The Positions of the Parties
[24] Marcia is seeking to have support determined on the basis of imputed income to Nelson of $70,000.00 per year from April of 2016 to the present. She is also seeking to have Nelson’s income set at $70,000.00 a year going forward. Marcia advances the following arguments in support of her position:
a) Nelson’s loss of job in June of 2016 is not a significant or long lasting change in his employment circumstances.
b) Income should be imputed to Nelson throughout the time period from April of 2016 to the present.
c) Nelson’s income, when he is employed, averages in a narrow band around $70,000.00 and it is appropriate to establish his income at this amount for support purposes.
[25] Nelson is seeking to have support determined between April of 2016 and the present based on his actual income. Nelson asserts that his loss of employment after the trial was a material change in circumstances, and that I should reduce any arrears owing to take this material change into account. Nelson also points out that there is no final order relating to support in this case. Finally, Nelson asserts that the Court should not impute income to him because of his extensive job search efforts between April of 2016 and February of 2017, and because he did not voluntarily give up his employment.
[26] The different facts and submissions that the parties have provided raise the following issues for me to determine:
a) Am I required to find a change in circumstances to change the amount of support that Nelson is required to pay after April of 2016?
b) Should income be imputed to Nelson for the period between July of 2016 and February of 2017?
c) Should Nelson’s income be fixed at $70,000.00 for the foreseeable future?
[27] Once these issues have been determined, it is then a matter of calculation to determine what support payments should be made for the various time periods in issue.
Issue #1- Is a Material Change in Circumstances Required to Adjust Nelson’s Income after April 2016?
[28] No.
[29] Marcia’s argument on this point is based on the decision in Corcios v. Burgos (2011 ONSC 3326). In that decision, Chappel J. set out the principle that, before a change in an ongoing support Order will be made, any change in the payor’s income should be significant and long lasting. I accept both this principle and Chappel J’s analysis.
[30] However, this case is different. As Nelson rightly points out, no final support order has yet been made in this case. As a result, the material change in circumstances standard does not apply to this case.
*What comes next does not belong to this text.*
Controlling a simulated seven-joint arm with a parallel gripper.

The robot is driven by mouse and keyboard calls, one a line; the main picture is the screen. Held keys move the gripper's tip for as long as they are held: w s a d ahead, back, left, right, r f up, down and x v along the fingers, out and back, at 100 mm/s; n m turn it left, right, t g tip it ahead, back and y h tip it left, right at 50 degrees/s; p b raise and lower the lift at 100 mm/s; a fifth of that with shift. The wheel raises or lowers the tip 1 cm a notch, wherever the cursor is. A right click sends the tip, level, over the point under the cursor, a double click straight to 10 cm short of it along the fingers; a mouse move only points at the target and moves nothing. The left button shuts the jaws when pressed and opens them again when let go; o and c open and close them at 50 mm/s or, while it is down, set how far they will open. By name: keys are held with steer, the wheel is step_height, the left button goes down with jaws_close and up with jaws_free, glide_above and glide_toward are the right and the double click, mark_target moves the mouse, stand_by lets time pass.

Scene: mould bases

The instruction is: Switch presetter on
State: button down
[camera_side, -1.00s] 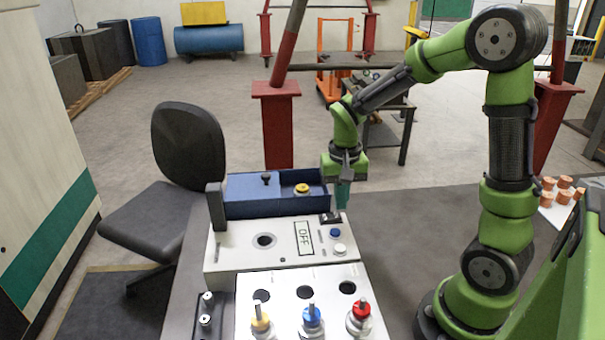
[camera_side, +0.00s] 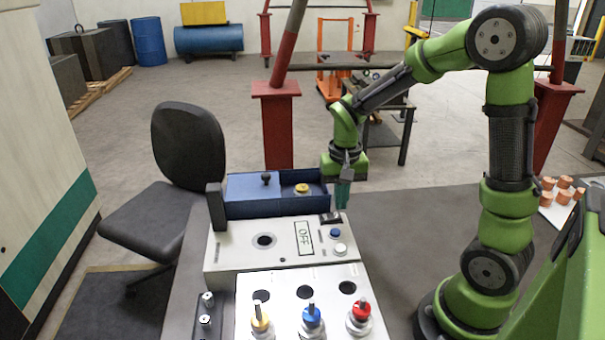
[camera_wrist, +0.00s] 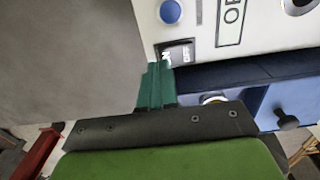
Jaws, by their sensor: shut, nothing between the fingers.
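The presetter is a white panel (camera_side: 225,252) with a display that reads OFF (camera_side: 304,237). A black rocker switch (camera_side: 331,218) sits at its far right corner; in the wrist view the switch (camera_wrist: 181,54) shows white lettering on its two ends. My gripper (camera_side: 342,207) is shut and empty, its green fingers pointing down just beside and above the switch. In the wrist view the fingertips (camera_wrist: 158,68) overlap the lettered end of the switch nearer the panel's outer edge. I cannot tell whether they touch it.
A blue button (camera_side: 335,232) and a white button (camera_side: 340,248) sit near the switch. Tool holders with yellow, blue (camera_side: 312,318) and red tops stand in front.

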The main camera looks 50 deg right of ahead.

[31] In addition, I retain jurisdiction to fix support from April of 2016 forward because I did not make a final determination of support in my August 2016 decision. Instead, at paragraph 180 of that decision, I stated that support would start in April of 2016, and the quantum would be left to the parties to determine.
[32] As a result, in the unique circumstances of this case, a material change in circumstances is not necessary to adjust Nelson’s income for support purposes. In essence, my responsibility at this point is to fix the arrears in child support in the same way that any trial judge would do.
Issue #2- Should Income be Imputed to Nelson for the Period between August of 2016 and February of 2017?
[33] No.
[34] Marcia argues that income of $70,000.00 should be imputed to Nelson because he has been intentionally underemployed. Marcia correctly points out that, to establish that Nelson is underemployed, she is not required to show that Nelson is attempting to avoid his child support obligations or that he is acting in bad faith.
[35] However, as noted in Homsi v. Zaya (2009 ONCA 332), Marcia bears the onus of establishing that income should be imputed to Nelson. In this case, there is no evidence that, for the period between April of 2016 and the present, Nelson was underemployed. I have already addressed the issue of the proceeding between Nelson and Jennifer Lockhart, and Nelson’s decision to pursue that proceeding is not evidence that he is intentionally underemployed or lost his job as a result of pursuing the issue.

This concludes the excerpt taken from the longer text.